Leituras superficiais
Não estou necessariamente sugerindo que todos sejam
eruditos, ávidos leitores de filosofia, que se especializem em grego ou
sânscrito ou que tenha como livro de cabeceira algum exemplar escrito por
Popper. Todo mundo gosta também de ler uma aventura, algo divertido e que
acelere os batimentos cardíacos. No entanto, muitas obras desse tipo possuem
também um plano de fundo reflexivo que deve ser levado em conta não só para
enriquecer o enredo e a ação, mas para trazer as reflexões para o cotidiano do
leitor.
Portanto, esse é um texto desesperado, por ver a qualidade reflexiva das pessoas se diluindo cada dia mais - ou por desconfiar que essa qualidade é algo que idealizei e que nunca reproduziu a realidade. Seja qual for o caso, está na hora de mudarmos, nem que se comece lendo artigos da SuperInteressante e comprando os livros que eles indicam nas referências - foi assim comigo. Sei também que muita gente estuda que nem louca e trabalha também, então o tempo que sobre é pouco. Mas não aceito o argumento de que 99% das pessoas simplesmente não se aprofundam em nada porque não tem tempo. É claro que existe má vontade entremeada nesse tecido de impossibilidades práticas da vida cotidiana do grosso da população.

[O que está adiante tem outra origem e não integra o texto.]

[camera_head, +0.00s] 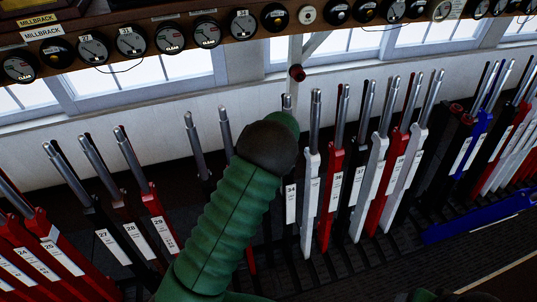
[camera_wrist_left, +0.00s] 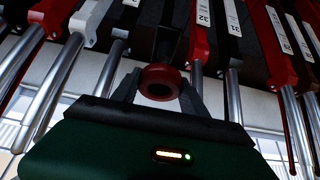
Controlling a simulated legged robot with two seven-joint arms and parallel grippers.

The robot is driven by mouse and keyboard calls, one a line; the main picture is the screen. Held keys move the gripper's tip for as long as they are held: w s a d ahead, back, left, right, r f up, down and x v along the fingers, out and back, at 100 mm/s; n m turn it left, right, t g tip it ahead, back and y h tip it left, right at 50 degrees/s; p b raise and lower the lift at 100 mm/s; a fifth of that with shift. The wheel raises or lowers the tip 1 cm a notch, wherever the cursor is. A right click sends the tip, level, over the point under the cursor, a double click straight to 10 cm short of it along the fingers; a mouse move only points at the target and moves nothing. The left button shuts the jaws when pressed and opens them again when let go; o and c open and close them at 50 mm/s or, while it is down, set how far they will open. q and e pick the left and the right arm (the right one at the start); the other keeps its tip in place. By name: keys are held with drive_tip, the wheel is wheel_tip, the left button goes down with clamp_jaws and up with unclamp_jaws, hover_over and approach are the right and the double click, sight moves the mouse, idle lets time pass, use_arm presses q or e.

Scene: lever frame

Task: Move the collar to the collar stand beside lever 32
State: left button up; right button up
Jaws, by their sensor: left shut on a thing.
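The collar (camera_wrist_left: 160,70) is a dark red ring with a dark hole, between the two grey fingers of my left gripper (camera_wrist_left: 158,88) in the left wrist view. The fingers are shut on its sides. In the head view my green left arm and black wrist reach up among the levers and hide the fingers and the collar. Lever 32 (camera_wrist_left: 203,12) is red with a white label, just right of the collar in the left wrist view. I cannot make out the collar stand with certainty. My right gripper is not in view.
Levers stand close together on both sides of my left arm, including lever 34 (camera_head: 291,203) and lever 29 (camera_head: 163,232). A small red fitting (camera_head: 297,73) shows above the lever tops. A shelf of round dials (camera_head: 131,41) runs above, before windows.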

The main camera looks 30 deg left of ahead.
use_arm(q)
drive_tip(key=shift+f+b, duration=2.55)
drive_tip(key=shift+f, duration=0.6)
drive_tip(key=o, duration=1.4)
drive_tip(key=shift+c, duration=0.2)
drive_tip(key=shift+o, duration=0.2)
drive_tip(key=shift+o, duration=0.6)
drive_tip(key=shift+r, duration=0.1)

[Esse problema é muito mais profundo do que eu supus nesse texto, obviamente. Existe também o fator situacional. As pessoas não começam a se interessar por algo do nada. Em algum momento, aquele assunto deve se apresentar a ela de forma coerente com sua realidade. Desse modo, uma criança que tem pais que a incentivam a ler bons livros, que estimulam sua curiosidade e criatividade, provavelmente terão mais chances de "produzir" um jovem adulto mais informado e curioso sobre a realidade em que vive.]